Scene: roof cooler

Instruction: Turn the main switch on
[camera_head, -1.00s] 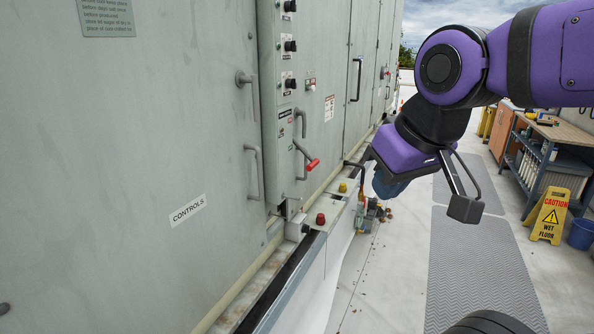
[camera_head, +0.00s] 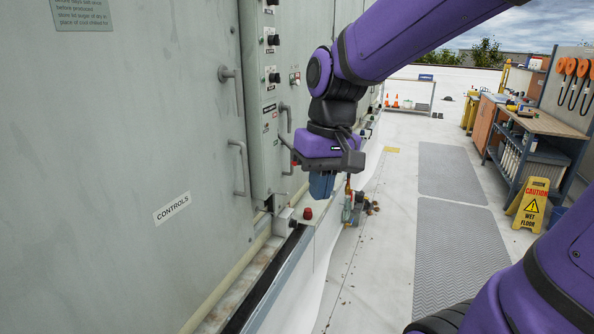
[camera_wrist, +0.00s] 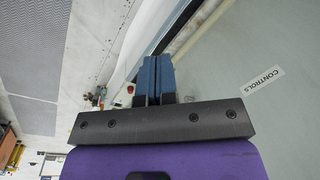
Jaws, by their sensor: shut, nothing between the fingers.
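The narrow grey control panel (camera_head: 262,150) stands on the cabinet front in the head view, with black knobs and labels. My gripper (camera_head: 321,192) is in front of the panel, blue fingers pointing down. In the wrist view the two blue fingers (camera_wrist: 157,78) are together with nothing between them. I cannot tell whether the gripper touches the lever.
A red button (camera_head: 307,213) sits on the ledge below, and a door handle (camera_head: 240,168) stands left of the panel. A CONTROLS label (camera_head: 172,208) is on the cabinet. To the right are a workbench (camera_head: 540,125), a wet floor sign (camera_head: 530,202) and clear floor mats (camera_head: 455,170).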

---

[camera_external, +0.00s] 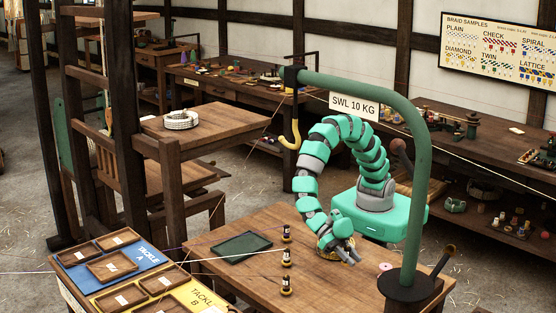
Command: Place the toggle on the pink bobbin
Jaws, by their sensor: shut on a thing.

**Short task**
Output, from the data above, the lines from the line with "Command: Place the toggle on the pink bobbin" to the line with "Jaws, by their sensor: shut on a thing." exactly as they stand, both ends included and nothing else.

**Exercise output**
Command: Place the toggle on the pink bobbin
Jaws, by their sensor: shut on a thing.

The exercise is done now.